Problem requirements: Leave out any picture and return the remaining listing below exactly as given.

Raw data:
= = = = =
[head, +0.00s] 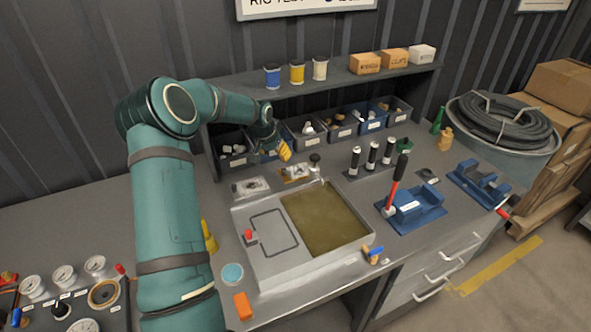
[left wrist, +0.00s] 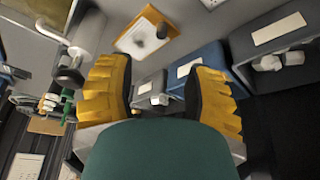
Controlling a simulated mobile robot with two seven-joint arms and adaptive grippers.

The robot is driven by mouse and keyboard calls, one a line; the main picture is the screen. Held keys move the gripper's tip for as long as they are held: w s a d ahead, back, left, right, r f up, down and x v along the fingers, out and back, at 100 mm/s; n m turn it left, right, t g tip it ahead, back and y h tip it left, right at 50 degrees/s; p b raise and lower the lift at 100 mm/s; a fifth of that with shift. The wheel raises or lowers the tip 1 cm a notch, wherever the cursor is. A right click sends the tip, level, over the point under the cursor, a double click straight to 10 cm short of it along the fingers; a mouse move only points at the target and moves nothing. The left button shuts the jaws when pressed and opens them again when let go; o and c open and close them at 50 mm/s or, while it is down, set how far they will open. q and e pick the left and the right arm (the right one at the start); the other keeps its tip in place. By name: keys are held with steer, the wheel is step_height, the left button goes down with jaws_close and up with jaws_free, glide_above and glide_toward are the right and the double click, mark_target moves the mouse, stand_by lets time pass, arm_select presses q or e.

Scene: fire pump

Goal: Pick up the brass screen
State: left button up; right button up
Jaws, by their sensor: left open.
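My left gripper (head: 285,151) reaches over the back of the bench, in front of the row of bins. In the left wrist view its two yellow fingers (left wrist: 160,92) are spread apart with nothing between them. A small brass-edged flat piece (head: 296,172) lies on the bench just below and right of the gripper. It also shows in the left wrist view (left wrist: 146,36), ahead of the fingers and apart from them, with a grey patch and a dark brown knob on it. I cannot tell for sure that this is the brass screen. My right gripper is not in view.
Grey and blue bins (head: 342,126) of small parts stand close behind the gripper, under a shelf (head: 335,82). A grey basin (head: 262,280) with murky liquid fills the bench centre. Black-handled valves and a red-handled blue tool (head: 411,207) stand right.

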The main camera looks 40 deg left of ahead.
= = = = =
Solution to the problem:
[head, +0.00s] 
[left wrist, +0.00s] 
Controlling a simulated mobile robot with two seven-joint arms and adaptive grippers.

The robot is driven by mouse and keyboard calls, one a line; the main picture is the screen. Held keys move the gripper's tip for as long as they are held: w s a d ahead, back, left, right, r f up, down and x v along the fingers, out and back, at 100 mm/s; n m turn it left, right, t g tip it ahead, back and y h tip it left, right at 50 degrees/s; p b raise and lower the lift at 100 mm/s; a fifth of that with shift. The wheel raises or lowers the tip 1 cm a notch, wherever the cursor is. A right click sends the tip, level, over the point under the cursor, a double click straight to 10 cm short of it along the fingers; a mouse move only points at the target and moves nothing. The left button shuts the jaws when pressed and opens them again when let go; o and c open and close them at 50 mm/s or, while it is down, set how far they will open. q and e pick the left and the right arm (the right one at the start); the other keeps its tip in place. By name: keys are held with steer, the wheel is step_height, the left button goes down with jaws_close and up with jaws_free, glide_above and glide_toward are the right and the double click, mark_target moves the mouse, stand_by lets time pass, arm_select presses q or e.

Scene: fire pump

Goal: Pick up the brass screen
State: left button up; right button up
Jaws, by their sensor: left open.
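My left gripper (head: 285,151) reaches over the back of the bench, in front of the row of bins. In the left wrist view its two yellow fingers (left wrist: 160,92) are spread apart with nothing between them. A small brass-edged flat piece (head: 296,172) lies on the bench just below and right of the gripper. It also shows in the left wrist view (left wrist: 146,36), ahead of the fingers and apart from them, with a grey patch and a dark brown knob on it. I cannot tell for sure that this is the brass screen. My right gripper is not in view.
Grey and blue bins (head: 342,126) of small parts stand close behind the gripper, under a shelf (head: 335,82). A grey basin (head: 262,280) with murky liquid fills the bench centre. Black-handled valves and a red-handled blue tool (head: 411,207) stand right.

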The main camera looks 40 deg left of ahead.

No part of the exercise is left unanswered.